• **Record list**
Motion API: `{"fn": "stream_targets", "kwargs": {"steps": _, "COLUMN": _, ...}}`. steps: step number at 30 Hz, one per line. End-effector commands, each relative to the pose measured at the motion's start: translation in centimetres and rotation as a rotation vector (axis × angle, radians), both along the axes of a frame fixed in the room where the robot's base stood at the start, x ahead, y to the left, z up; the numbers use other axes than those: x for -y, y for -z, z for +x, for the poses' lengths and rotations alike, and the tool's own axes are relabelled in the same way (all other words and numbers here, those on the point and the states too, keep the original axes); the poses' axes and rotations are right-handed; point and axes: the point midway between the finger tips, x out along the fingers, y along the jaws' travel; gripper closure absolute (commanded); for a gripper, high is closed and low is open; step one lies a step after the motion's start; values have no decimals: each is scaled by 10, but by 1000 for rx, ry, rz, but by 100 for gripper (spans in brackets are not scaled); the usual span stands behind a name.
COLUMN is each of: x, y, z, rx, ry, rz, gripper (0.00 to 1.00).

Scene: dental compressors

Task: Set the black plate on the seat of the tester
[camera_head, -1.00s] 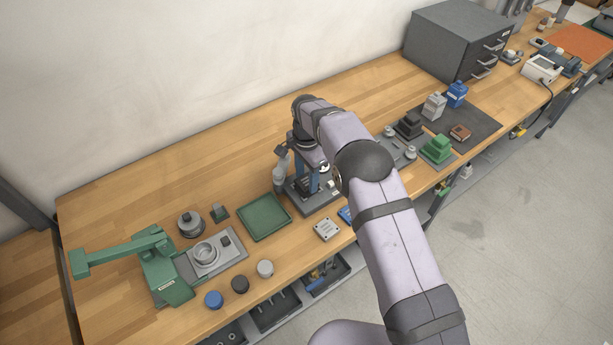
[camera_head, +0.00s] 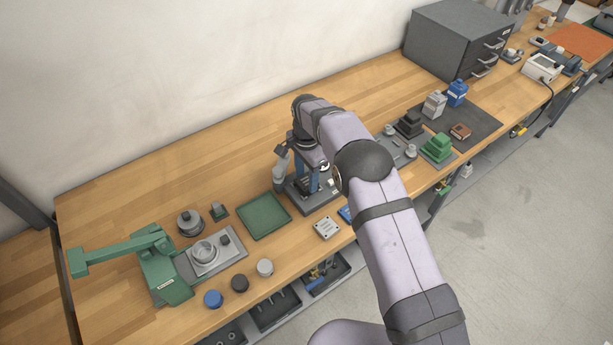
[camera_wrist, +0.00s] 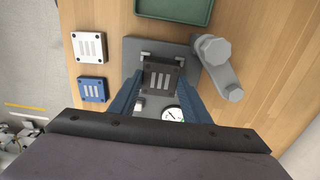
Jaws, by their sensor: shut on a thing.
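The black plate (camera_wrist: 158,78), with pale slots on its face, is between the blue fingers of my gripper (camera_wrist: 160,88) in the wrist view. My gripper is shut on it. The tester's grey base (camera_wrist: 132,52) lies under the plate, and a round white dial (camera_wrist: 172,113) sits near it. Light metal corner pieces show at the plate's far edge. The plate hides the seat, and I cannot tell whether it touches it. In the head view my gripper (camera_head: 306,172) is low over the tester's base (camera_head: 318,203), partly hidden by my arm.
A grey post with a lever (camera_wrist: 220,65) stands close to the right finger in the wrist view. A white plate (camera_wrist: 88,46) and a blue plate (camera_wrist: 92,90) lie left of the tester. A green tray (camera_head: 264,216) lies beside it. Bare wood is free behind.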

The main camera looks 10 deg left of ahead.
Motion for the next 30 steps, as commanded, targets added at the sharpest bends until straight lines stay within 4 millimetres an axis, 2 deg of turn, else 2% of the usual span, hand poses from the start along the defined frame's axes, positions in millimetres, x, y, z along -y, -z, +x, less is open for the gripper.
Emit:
* * *
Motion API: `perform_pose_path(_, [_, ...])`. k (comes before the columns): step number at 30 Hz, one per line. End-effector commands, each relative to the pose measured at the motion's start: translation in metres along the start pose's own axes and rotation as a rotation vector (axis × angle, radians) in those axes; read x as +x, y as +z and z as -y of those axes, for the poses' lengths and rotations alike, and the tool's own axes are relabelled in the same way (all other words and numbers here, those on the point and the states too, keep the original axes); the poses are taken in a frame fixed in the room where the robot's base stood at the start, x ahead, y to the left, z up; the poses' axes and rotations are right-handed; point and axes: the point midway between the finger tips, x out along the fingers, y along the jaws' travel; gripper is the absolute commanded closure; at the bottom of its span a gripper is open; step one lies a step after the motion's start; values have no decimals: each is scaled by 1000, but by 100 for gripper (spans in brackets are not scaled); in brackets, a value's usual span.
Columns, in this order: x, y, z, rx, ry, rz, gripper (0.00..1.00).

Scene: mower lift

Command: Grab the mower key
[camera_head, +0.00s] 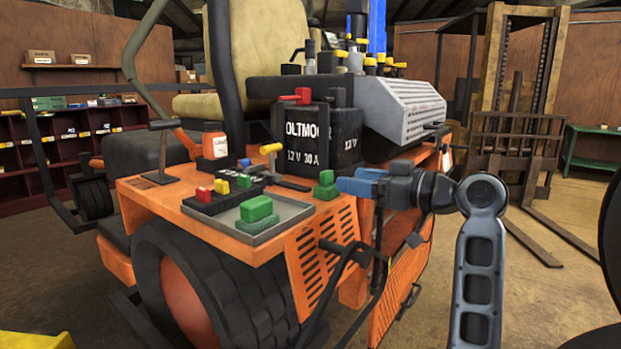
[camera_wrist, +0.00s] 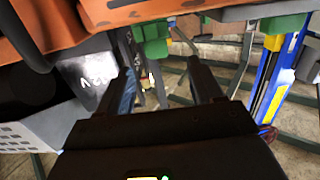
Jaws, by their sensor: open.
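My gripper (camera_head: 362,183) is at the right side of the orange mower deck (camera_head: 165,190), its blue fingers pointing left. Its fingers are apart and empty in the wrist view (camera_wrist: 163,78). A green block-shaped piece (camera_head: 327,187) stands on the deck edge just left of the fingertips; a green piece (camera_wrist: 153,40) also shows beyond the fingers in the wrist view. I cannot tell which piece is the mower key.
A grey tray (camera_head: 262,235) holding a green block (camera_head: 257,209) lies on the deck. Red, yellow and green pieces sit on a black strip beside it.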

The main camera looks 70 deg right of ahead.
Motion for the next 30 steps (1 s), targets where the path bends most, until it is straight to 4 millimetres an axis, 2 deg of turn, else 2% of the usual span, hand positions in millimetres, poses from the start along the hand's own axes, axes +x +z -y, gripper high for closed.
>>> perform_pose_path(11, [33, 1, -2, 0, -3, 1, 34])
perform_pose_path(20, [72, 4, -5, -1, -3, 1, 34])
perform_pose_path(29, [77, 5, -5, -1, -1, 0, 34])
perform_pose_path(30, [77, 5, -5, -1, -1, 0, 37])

• **Exercise brief**
Take each line of the material that contains the word "Scene" and list it.

• **Reply**
Scene: dental compressors
Scene: mower lift

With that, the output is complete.